Data Warehousing : star vs snowflake and denormalisation.
Posted on 2010-11-29
I've just started building our Data Warehouse schema.
One of the Facts I'm handling is number and value of sales (nothing too original there!).
I have multiple databases which are the same structure, but due to limitations in the original shrink wrapped app, each DB is a different currency/region.
I intend to bring all the data into 1 warehouse and handle base and foreign currency values. That's fairly easy to do.
My question relates to the structure of the schema for the following elements.
Database : This is nothing more than ID and the name of the SQL database which is really the country (UK, Holland, Ireland, Germany, India, Spain, etc.).
Customer : A customer is normally only in 1 database, but if they are in more than 1 database, they are not considered to be the same entity.
Customer Period : This is the customer's year/period/week. We hold these so that we can produce financial reports which match their operation.
I intend to use surrogate keys for all the dimension tables.
Based upon the above elements, should I use 1 dimension table with all the elements in?

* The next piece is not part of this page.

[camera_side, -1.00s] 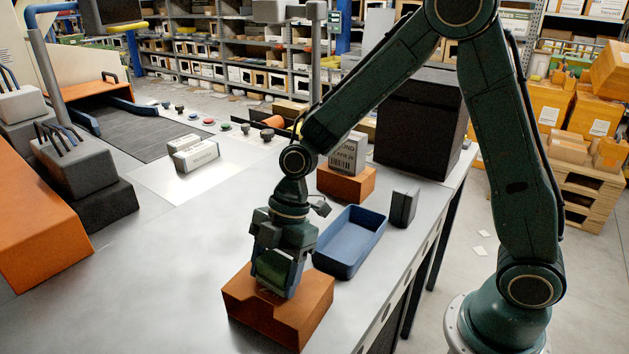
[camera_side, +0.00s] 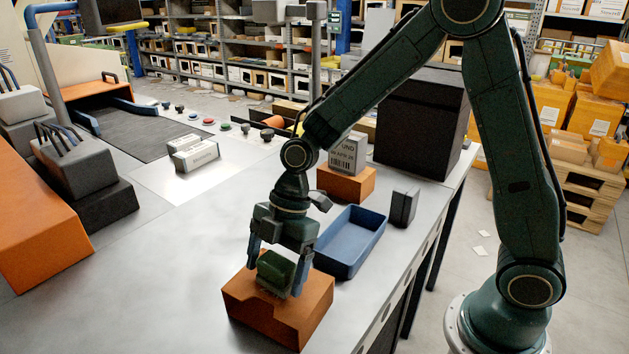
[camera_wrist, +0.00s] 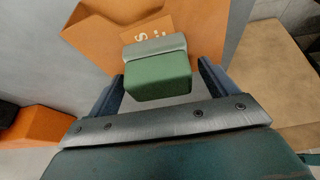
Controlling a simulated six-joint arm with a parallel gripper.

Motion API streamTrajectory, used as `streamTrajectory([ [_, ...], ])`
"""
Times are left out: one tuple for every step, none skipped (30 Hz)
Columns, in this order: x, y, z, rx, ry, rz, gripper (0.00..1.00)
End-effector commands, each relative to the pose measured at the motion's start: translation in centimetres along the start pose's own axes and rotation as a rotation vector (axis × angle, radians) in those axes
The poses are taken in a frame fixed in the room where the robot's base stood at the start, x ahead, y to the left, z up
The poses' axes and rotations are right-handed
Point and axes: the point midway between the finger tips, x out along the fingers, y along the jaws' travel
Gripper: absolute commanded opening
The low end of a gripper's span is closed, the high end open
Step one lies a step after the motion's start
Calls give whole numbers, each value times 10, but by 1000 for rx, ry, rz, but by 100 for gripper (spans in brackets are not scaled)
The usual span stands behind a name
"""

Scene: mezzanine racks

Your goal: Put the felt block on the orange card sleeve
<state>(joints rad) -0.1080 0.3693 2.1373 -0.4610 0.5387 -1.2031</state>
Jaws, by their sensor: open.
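A green felt block (camera_side: 276,272) with a grey strip rests on top of the orange card sleeve (camera_side: 300,322) near the table's front edge. In the wrist view the felt block (camera_wrist: 158,78) sits on the orange sleeve (camera_wrist: 205,30), whose printed label partly shows beside it. My gripper (camera_side: 272,275) is open around the block, with one blue finger on each side. In the wrist view gaps show between the block and both fingers. The underside of the block is hidden.
A blue tray (camera_side: 368,233) stands close to the right of my gripper. Behind it are a smaller orange block (camera_side: 346,185) with a grey labelled box (camera_side: 343,152) on it, and a dark grey upright box (camera_side: 403,207).

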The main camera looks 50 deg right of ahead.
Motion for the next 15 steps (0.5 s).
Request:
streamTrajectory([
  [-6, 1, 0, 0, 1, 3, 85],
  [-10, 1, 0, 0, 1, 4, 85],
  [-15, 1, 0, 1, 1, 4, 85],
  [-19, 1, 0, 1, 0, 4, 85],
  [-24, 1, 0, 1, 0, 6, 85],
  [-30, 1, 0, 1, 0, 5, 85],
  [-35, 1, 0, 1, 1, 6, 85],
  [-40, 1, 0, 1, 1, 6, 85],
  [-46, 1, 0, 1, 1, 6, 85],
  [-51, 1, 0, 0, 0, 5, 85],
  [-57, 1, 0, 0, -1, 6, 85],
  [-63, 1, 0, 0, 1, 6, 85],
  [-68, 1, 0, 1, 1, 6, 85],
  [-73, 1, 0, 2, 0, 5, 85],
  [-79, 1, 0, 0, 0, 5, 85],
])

Or should I use multiple dimension tables.
I'm stuck trying to NOT normalize the data (Database, Customer, CustomerPeriod).
The fact table would link to a single Customer Period which would in turn link to the Customer and then to the Database.
We will have a LOT of entries for the Customer Period table.
The data warehouse is going to be used by SSAS/OLAP. Something I also know little about, but on page 5 of the Microsoft SQL Server 2005 Analysis Services book it says "... data warehousing is beyond the scope of this book ..." (more or less).
So, pointers, suggestions, etc. all gratefully received.